# EXERCISE AIM
Could you copy, word for word, only the lines from the one containing "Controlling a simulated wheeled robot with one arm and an" through the last line of the records below, both included?

[Records of robot episodes]
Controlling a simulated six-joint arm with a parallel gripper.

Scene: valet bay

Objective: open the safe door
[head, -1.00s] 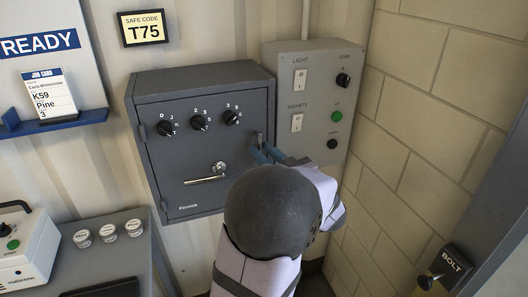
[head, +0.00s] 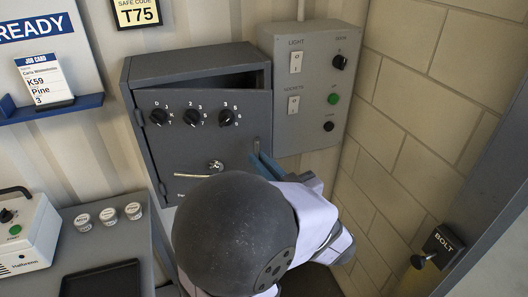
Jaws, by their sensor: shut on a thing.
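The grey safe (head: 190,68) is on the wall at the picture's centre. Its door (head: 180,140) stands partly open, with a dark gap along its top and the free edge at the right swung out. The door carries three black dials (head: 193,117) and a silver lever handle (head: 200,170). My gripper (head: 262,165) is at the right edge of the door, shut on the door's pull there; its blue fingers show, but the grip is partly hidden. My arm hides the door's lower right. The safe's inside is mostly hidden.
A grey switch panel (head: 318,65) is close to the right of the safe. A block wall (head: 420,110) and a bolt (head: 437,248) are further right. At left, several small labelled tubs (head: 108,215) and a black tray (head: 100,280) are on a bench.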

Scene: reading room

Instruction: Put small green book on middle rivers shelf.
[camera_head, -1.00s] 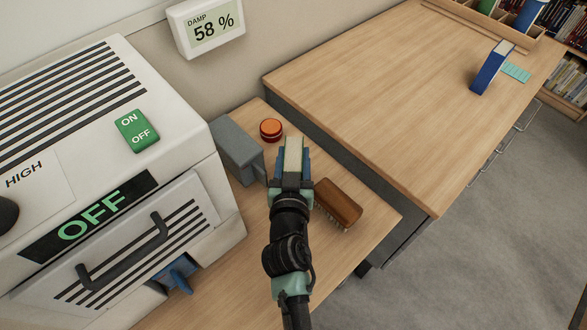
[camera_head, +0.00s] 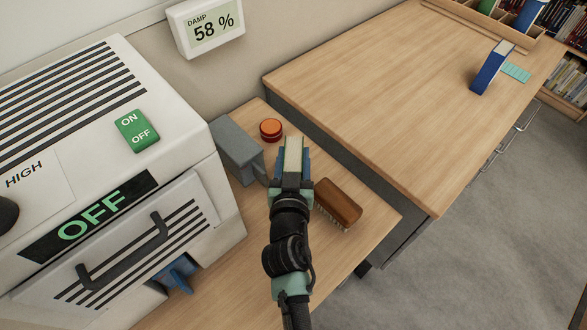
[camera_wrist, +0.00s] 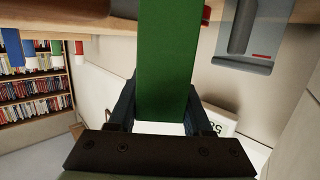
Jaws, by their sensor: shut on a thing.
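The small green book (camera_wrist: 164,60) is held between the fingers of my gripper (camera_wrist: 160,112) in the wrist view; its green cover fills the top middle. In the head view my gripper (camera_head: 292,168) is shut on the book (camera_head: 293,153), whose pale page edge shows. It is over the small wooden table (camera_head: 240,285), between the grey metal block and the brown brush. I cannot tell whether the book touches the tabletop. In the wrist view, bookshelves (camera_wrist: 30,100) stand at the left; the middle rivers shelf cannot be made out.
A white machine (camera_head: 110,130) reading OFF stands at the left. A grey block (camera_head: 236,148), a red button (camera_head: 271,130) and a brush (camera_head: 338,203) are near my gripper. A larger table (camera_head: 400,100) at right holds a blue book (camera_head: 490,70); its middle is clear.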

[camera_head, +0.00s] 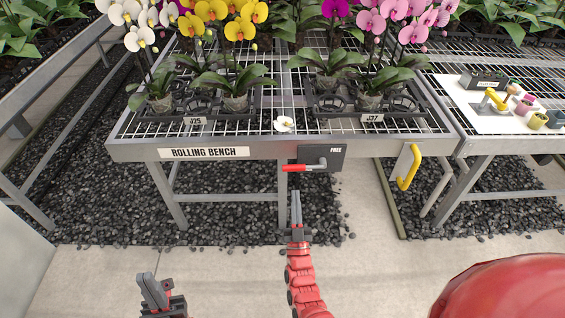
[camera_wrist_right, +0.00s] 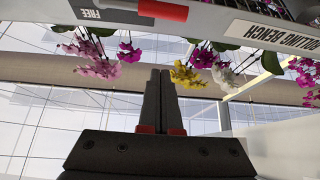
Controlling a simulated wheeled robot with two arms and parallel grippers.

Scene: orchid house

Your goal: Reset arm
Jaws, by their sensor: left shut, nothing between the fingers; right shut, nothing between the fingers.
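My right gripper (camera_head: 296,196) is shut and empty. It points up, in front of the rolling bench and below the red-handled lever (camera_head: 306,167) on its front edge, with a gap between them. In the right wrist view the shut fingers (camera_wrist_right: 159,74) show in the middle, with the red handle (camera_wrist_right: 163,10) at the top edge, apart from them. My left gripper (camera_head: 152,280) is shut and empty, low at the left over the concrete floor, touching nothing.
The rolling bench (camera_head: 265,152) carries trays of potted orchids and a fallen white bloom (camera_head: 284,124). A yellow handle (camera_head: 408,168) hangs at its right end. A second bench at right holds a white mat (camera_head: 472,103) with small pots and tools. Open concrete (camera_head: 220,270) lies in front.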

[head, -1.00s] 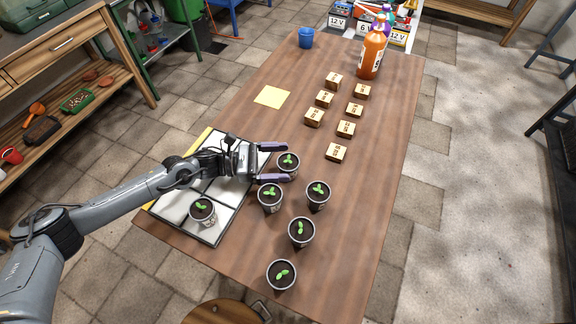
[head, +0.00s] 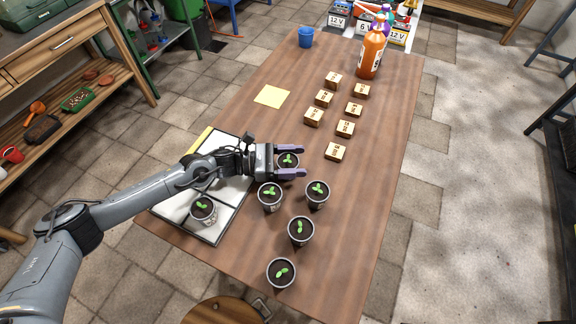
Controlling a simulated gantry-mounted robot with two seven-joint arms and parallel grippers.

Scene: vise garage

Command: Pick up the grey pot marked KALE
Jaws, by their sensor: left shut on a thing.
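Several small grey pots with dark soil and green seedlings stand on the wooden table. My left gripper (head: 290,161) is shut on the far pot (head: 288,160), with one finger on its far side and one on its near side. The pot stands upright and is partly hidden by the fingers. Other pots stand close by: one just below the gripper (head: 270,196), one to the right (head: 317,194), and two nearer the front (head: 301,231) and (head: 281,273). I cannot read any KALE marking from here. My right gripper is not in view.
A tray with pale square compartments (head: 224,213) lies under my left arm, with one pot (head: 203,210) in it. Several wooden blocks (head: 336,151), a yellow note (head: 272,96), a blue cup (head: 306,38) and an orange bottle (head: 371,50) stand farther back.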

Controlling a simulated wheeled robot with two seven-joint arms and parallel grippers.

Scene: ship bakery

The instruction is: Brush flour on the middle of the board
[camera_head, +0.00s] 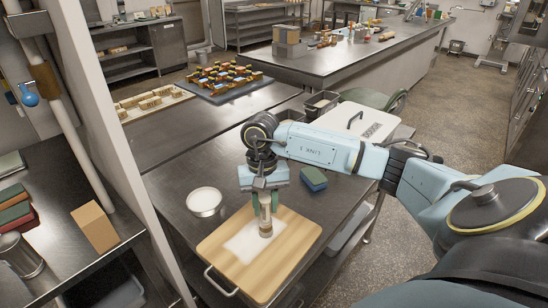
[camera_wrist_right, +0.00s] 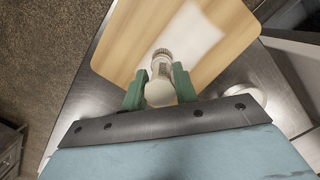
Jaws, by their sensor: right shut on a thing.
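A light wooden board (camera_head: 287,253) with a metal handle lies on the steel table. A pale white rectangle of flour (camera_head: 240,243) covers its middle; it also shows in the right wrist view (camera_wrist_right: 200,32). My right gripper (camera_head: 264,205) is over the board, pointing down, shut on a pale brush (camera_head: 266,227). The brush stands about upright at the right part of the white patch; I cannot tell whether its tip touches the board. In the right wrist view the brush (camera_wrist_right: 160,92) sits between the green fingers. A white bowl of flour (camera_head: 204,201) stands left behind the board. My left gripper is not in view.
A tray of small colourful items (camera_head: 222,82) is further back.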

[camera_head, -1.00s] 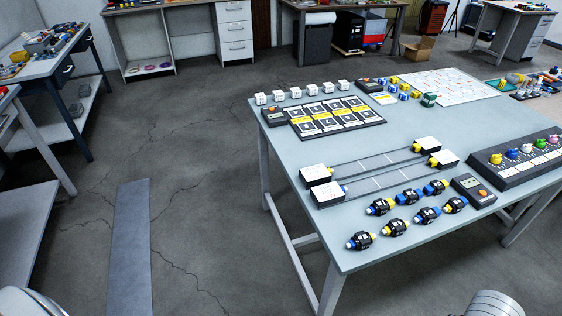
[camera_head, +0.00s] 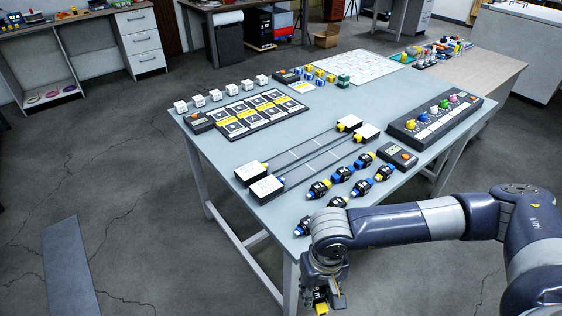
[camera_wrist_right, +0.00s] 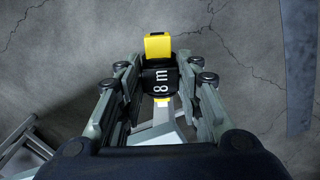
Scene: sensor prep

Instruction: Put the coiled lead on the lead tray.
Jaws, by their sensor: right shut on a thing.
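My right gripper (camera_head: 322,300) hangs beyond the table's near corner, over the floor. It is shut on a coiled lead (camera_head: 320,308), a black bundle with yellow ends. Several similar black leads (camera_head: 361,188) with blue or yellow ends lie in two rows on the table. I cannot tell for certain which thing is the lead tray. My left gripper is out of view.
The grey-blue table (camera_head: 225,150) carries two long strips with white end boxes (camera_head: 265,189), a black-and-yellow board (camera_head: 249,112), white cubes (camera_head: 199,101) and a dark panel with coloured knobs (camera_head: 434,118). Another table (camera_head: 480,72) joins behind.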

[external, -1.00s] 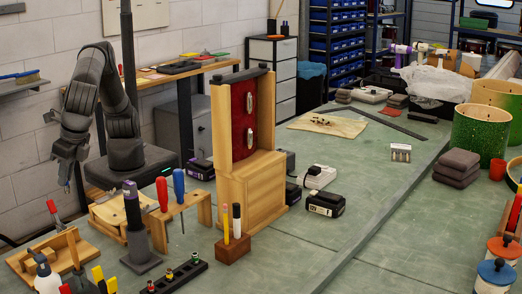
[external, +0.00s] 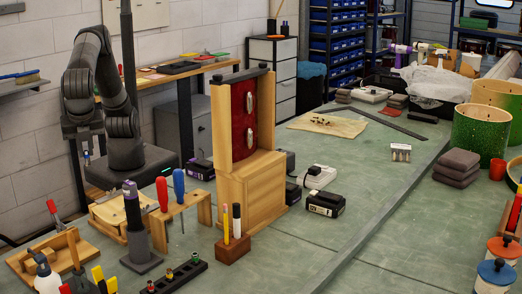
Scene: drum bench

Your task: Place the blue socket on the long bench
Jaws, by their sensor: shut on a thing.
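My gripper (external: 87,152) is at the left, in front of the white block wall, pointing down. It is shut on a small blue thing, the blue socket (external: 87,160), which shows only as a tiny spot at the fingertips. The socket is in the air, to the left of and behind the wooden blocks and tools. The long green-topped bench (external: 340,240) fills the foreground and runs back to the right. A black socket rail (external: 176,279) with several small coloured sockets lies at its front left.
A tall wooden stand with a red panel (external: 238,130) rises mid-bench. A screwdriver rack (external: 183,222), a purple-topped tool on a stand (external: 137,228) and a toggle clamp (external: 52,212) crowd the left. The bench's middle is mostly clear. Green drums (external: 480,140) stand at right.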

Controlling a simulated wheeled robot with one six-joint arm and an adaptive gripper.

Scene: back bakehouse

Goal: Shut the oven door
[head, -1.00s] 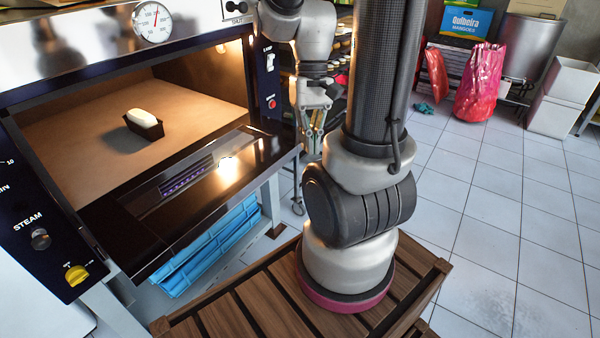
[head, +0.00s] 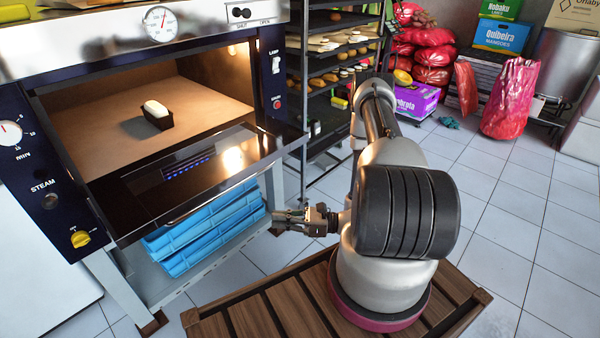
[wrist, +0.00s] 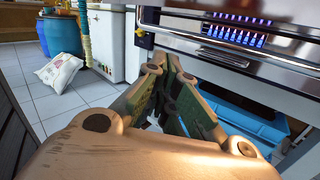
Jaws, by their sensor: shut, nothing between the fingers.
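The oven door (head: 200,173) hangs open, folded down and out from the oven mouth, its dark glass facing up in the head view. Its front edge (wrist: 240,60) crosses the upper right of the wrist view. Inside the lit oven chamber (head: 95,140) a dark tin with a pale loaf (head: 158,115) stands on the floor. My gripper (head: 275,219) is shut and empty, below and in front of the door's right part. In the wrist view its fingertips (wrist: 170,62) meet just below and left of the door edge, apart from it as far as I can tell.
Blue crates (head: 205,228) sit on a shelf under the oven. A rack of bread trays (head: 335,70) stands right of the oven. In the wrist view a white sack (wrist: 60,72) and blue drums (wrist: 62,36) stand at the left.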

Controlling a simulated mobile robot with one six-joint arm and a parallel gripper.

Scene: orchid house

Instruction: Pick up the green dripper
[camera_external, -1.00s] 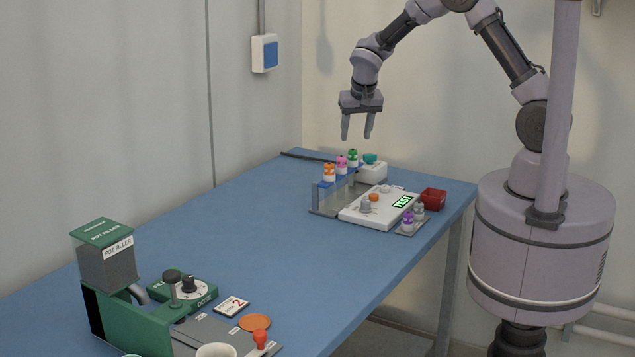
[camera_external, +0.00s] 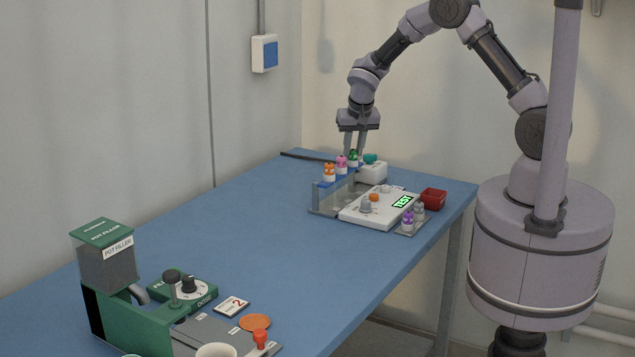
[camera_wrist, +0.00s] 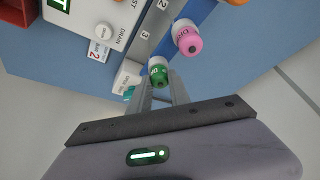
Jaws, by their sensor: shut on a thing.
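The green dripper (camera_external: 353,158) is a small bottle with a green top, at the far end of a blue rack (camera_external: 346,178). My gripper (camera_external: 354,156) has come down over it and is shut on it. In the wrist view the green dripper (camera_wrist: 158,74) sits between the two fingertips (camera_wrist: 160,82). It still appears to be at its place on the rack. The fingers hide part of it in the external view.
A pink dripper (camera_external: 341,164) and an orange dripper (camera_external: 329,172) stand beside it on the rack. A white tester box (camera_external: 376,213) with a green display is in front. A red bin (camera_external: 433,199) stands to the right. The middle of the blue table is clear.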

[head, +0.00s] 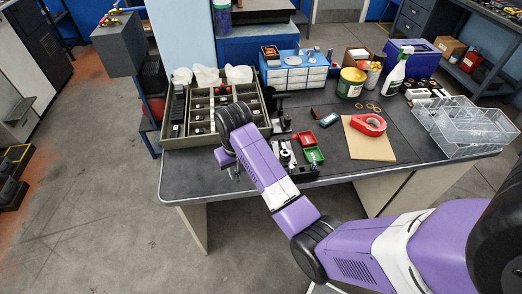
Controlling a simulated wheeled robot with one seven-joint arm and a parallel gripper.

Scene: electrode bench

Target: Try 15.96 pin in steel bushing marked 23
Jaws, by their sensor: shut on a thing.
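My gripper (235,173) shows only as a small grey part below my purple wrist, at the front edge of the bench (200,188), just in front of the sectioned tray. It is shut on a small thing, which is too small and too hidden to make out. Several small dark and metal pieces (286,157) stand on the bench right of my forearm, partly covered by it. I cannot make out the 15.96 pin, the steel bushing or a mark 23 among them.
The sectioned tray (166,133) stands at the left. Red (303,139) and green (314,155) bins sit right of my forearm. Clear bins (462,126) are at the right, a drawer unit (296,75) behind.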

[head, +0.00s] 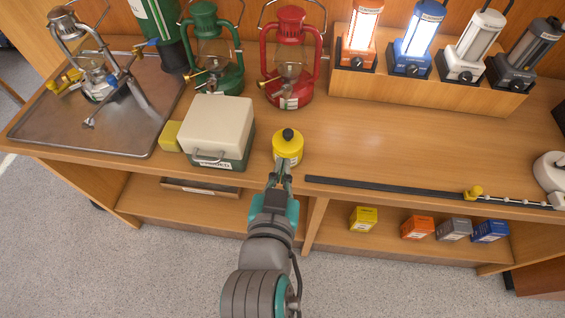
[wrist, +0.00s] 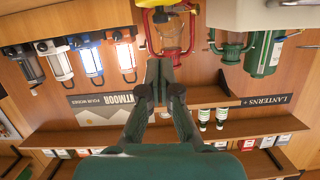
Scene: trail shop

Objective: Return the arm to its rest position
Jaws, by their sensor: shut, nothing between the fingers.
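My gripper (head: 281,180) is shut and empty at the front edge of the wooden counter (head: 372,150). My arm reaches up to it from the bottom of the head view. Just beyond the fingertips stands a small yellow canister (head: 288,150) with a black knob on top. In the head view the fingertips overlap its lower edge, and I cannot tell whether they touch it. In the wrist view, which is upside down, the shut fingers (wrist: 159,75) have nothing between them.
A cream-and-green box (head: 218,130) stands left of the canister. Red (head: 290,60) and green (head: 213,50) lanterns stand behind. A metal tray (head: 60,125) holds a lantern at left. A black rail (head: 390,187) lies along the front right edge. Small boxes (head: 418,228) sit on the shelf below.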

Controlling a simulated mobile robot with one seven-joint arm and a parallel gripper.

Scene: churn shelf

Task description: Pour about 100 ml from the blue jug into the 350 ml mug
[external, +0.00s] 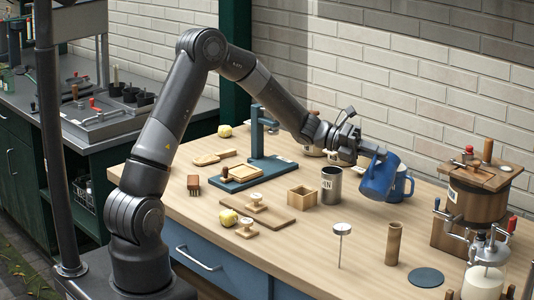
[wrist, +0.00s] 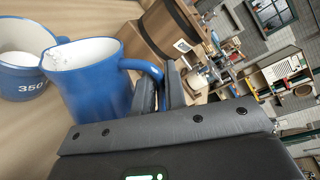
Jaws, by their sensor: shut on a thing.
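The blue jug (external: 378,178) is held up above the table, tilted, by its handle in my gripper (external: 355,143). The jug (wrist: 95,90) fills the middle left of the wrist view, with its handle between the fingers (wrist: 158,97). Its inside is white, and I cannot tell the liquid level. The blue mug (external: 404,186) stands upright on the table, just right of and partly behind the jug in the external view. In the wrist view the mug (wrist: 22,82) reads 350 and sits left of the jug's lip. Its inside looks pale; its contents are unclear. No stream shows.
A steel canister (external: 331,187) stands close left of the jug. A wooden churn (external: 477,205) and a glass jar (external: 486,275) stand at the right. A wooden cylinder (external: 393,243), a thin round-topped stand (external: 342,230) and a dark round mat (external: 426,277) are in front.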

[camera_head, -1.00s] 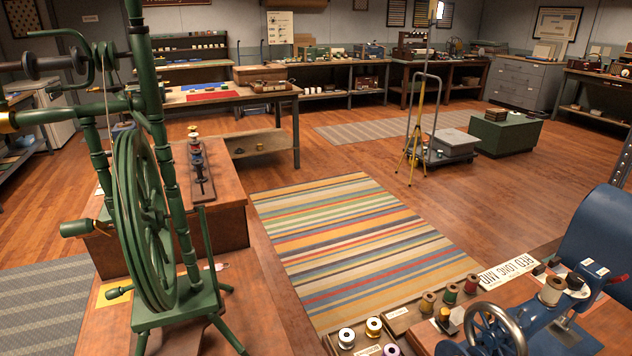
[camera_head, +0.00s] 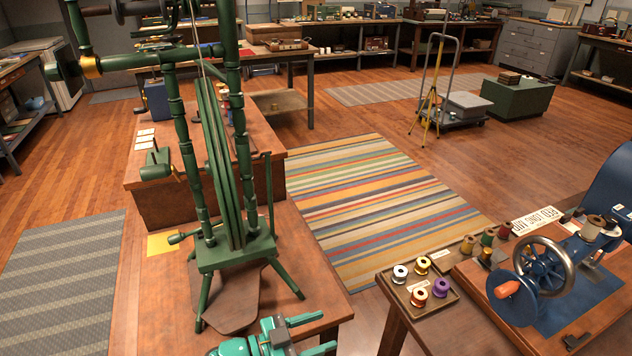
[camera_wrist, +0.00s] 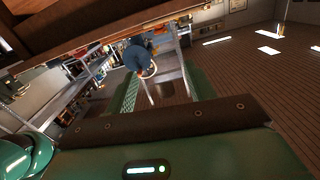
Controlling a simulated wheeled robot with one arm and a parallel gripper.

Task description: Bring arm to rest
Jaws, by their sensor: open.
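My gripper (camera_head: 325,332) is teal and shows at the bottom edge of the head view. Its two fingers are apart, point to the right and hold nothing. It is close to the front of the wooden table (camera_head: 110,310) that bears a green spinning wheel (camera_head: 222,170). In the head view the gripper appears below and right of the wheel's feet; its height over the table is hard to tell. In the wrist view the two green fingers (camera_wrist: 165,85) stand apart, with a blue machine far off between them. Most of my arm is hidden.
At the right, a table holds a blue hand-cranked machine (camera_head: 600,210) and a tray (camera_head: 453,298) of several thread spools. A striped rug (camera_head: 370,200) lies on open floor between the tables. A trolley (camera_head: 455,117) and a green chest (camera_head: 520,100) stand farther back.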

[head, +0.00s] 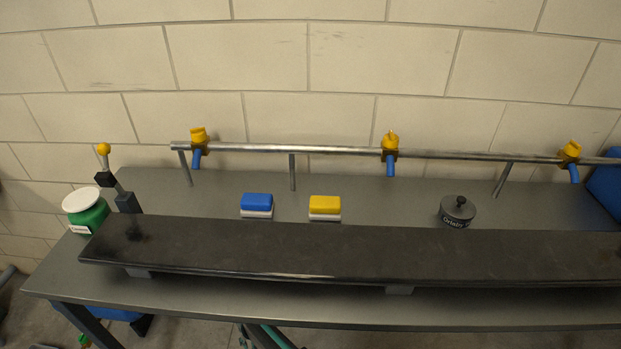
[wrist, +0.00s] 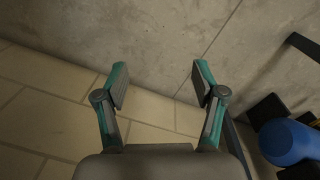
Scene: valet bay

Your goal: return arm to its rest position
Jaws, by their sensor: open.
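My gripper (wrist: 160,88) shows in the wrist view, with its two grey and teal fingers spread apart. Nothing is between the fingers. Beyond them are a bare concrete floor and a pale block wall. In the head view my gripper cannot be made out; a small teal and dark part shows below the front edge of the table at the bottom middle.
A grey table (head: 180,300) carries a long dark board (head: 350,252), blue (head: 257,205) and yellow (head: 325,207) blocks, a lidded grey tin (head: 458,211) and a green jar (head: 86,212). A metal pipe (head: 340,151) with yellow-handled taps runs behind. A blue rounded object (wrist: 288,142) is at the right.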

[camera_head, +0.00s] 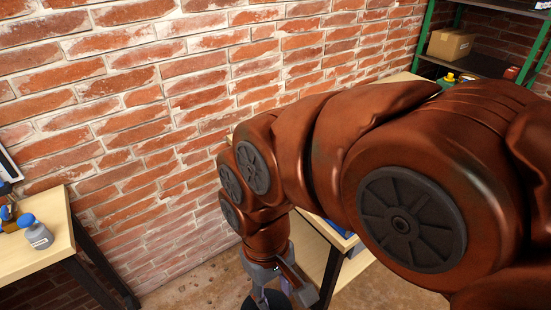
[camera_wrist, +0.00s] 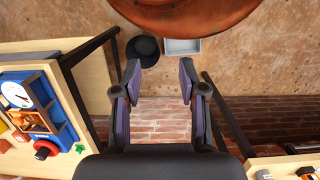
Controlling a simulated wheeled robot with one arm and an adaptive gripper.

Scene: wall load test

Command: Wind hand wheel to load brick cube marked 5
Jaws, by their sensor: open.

# ANSWER TO THE EXERCISE
Controlling a simulated wheeled robot with one arm and an adaptive gripper.

Scene: wall load test

Command: Wind hand wheel to load brick cube marked 5
Jaws, by their sensor: open.

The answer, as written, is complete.